Fizzle

From MTG Wiki
Revision as of 05:13, 12 December 2023 by >Hunterofsalvation (→‎History)
(diff) ← Older revision | Latest revision (diff) | Newer revision → (diff)
Jump to navigation Jump to search

The term "fizzle" is an informal term, used for when a spell or ability fails to resolve as a result of all its targets being missing or illegal when it resolved.[1]

History

Before the Sixth Edition rules update, this was an official game term, but it has since become slang. Prior to the release of Dominaria, the rules said that a spell was "countered on resolution" if it had no legal targets at the time it would resolve, but under current rules the spell simply "doesn't resolve".[2]
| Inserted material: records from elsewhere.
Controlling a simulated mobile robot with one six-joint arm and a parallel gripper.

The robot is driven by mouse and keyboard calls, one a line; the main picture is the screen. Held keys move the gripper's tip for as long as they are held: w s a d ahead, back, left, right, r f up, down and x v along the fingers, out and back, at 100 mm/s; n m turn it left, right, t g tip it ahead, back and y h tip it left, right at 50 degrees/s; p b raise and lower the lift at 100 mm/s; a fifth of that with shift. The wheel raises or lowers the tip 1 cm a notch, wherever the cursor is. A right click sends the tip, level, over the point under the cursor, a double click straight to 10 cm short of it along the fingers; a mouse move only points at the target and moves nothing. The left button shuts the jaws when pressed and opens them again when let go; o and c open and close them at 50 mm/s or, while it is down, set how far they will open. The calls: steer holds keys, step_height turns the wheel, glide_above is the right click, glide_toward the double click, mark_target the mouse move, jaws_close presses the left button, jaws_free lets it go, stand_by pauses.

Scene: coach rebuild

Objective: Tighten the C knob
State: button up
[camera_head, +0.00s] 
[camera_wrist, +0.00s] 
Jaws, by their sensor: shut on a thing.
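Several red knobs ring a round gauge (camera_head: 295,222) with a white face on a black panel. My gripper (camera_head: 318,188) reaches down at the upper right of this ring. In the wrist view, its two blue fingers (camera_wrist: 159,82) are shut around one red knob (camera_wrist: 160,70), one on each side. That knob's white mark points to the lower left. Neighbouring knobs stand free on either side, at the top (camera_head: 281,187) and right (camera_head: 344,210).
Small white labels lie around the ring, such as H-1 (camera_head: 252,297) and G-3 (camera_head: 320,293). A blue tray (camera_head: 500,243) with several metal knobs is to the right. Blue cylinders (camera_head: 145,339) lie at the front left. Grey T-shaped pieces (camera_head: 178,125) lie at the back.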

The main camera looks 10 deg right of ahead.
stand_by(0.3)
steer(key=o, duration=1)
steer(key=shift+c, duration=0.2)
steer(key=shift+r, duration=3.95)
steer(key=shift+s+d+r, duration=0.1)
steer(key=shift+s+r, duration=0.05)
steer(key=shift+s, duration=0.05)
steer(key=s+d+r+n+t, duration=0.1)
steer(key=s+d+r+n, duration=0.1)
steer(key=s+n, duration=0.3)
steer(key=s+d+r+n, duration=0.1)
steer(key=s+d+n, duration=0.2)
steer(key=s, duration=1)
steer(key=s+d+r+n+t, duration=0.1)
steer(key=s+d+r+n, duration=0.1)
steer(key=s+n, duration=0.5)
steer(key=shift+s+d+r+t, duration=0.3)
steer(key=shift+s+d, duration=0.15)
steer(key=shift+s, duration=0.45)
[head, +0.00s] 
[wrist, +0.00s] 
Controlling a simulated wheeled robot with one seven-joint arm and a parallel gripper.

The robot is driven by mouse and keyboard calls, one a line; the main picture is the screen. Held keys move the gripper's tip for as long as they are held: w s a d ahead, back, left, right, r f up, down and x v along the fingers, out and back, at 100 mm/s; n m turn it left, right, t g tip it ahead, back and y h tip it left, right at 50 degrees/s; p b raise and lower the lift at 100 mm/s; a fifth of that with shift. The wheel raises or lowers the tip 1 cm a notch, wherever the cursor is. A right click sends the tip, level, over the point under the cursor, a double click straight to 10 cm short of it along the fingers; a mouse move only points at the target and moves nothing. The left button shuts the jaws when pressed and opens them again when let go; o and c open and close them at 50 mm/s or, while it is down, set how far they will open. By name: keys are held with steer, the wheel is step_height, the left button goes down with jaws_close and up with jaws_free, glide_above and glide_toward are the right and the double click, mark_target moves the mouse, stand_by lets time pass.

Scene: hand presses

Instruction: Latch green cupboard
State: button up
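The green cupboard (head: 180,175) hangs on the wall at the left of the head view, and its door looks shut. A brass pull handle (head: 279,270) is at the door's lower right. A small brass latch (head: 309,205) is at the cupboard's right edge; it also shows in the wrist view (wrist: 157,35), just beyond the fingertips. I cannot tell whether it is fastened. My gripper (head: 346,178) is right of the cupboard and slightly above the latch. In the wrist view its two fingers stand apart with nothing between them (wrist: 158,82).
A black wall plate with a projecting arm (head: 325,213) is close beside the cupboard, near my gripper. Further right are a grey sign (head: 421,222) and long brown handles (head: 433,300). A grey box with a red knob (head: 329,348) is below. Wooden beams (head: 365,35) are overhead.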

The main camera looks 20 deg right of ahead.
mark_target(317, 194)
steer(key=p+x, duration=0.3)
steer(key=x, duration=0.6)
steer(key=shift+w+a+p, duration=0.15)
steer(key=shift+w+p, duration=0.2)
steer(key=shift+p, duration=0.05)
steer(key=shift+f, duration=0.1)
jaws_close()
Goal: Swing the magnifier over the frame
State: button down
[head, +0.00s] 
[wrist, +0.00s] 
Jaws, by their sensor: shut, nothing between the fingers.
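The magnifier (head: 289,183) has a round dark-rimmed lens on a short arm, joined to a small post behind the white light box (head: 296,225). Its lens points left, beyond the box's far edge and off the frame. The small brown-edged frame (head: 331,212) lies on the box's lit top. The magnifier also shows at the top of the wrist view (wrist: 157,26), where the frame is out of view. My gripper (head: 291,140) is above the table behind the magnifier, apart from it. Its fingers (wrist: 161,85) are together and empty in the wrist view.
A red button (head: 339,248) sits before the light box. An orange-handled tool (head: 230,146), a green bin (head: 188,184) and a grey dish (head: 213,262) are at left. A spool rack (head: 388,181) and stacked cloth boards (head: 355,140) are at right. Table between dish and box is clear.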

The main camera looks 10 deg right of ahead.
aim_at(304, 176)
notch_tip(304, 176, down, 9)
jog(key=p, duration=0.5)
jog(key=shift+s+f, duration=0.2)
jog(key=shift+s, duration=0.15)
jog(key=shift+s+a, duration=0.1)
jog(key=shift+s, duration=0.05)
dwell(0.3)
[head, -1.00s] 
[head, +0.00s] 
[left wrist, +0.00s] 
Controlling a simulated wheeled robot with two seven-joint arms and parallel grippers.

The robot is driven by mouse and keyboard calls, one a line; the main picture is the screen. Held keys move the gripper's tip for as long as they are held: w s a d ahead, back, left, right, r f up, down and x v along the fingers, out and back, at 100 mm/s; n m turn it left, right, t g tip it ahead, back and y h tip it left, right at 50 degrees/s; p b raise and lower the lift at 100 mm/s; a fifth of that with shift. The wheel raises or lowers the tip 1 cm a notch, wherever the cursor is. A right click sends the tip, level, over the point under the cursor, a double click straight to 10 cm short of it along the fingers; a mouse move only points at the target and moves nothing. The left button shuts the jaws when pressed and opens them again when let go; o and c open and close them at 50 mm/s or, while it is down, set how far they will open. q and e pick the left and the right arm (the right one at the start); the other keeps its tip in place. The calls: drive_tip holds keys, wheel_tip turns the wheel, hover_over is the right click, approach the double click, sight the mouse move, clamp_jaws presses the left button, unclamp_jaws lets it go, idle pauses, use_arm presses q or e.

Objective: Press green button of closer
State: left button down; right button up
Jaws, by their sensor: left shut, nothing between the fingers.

R&D considers the rule that spells with a target that do other things and don't have those other things happen if the target gets removed to be very unintuitive. It, however, has proven to be a tricky issue to solve.[3][4][5][6][7]

"Fizzle" reappeared on the Mystery Booster test card Trial and Error. The Oracle clarifies that "a spell fizzles when it tries to resolve but each of its targets is no longer a legal target".[8]

Rules

From the Comprehensive Rules (June 7, 2024—Modern Horizons 3)

  • 608.2b If the spell or ability specifies targets, it checks whether the targets are still legal. A target that’s no longer in the zone it was in when it was targeted is illegal. Other changes to the game state may cause a target to no longer be legal; for example, its characteristics may have changed or an effect may have changed the text of the spell. If the source of an ability has left the zone it was in, its last known information is used during this process. If all its targets, for every instance of the word “target,” are now illegal, the spell or ability doesn’t resolve. It’s removed from the stack and, if it’s a spell, put into its owner’s graveyard. Otherwise, the spell or ability will resolve normally. Illegal targets, if any, won’t be affected by parts of a resolving spell’s effect for which they’re illegal. Other parts of the effect for which those targets are not illegal may still affect them. If the spell or ability creates any continuous effects that affect game rules (see rule 613.11), those effects don’t apply to illegal targets. If part of the effect requires information about an illegal target, it fails to determine any such information. Any part of the effect that requires that information won’t happen.

    Example: Sorin’s Thirst is a black instant that reads, “Sorin’s Thirst deals 2 damage to target creature and you gain 2 life.” If the creature isn’t a legal target during the resolution of Sorin’s Thirst (say, if the creature has gained protection from black or left the battlefield), then Sorin’s Thirst doesn’t resolve. Its controller doesn’t gain any life.

    Example: Plague Spores reads, “Destroy target nonblack creature and target land. They can’t be regenerated.” Suppose the same creature land is chosen both as the nonblack creature and as the land, and the color of the creature land is changed to black before Plague Spores resolves. Plague Spores still resolves because the black creature land is still a legal target for the “target land” part of the spell. The “destroy target nonblack creature” part of the spell won’t affect that permanent, but the “destroy target land” part of the spell will still destroy it. It can’t be regenerated.